__Short task__. Beginning at the line that contains "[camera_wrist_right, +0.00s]" and ending at the last line of the entries, write out each line exactly; include nothing outside that span.

(Recorded robot episodes)
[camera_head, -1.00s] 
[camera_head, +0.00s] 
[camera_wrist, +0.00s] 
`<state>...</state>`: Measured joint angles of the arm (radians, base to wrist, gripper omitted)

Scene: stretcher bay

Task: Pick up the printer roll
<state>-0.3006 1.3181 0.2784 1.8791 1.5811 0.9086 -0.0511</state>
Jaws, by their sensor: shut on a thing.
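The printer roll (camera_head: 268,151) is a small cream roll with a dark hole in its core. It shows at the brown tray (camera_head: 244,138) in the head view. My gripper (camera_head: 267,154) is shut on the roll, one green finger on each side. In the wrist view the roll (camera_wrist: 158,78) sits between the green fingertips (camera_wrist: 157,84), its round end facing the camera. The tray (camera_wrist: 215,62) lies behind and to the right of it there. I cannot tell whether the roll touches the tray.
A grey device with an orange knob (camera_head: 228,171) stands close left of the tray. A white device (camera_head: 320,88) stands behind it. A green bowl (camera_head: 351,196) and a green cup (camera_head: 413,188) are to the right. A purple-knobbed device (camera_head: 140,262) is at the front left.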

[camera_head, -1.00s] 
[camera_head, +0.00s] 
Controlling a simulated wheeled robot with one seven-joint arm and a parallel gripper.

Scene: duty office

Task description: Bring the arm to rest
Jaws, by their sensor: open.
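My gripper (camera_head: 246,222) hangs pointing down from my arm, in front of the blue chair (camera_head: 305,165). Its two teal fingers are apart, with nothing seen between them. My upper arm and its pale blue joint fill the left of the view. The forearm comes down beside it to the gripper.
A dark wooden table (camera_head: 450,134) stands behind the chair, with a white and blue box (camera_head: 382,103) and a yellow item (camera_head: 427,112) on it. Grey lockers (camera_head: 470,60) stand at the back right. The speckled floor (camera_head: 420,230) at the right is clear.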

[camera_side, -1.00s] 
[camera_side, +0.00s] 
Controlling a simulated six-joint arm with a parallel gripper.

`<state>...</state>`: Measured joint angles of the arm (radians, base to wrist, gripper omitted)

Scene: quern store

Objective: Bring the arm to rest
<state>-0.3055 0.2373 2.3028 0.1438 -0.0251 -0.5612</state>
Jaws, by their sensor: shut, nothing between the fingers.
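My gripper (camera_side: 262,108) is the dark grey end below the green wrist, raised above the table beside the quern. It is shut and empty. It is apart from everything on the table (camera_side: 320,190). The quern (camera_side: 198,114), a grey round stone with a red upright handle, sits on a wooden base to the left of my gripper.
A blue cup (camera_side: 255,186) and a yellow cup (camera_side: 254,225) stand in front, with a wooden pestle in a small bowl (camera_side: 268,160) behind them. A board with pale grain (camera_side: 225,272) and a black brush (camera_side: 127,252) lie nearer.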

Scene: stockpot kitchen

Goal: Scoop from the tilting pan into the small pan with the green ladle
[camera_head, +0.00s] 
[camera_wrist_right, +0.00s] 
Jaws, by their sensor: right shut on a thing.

__Task answer__.
[camera_wrist_right, +0.00s] 
Jaws, by their sensor: right shut on a thing.

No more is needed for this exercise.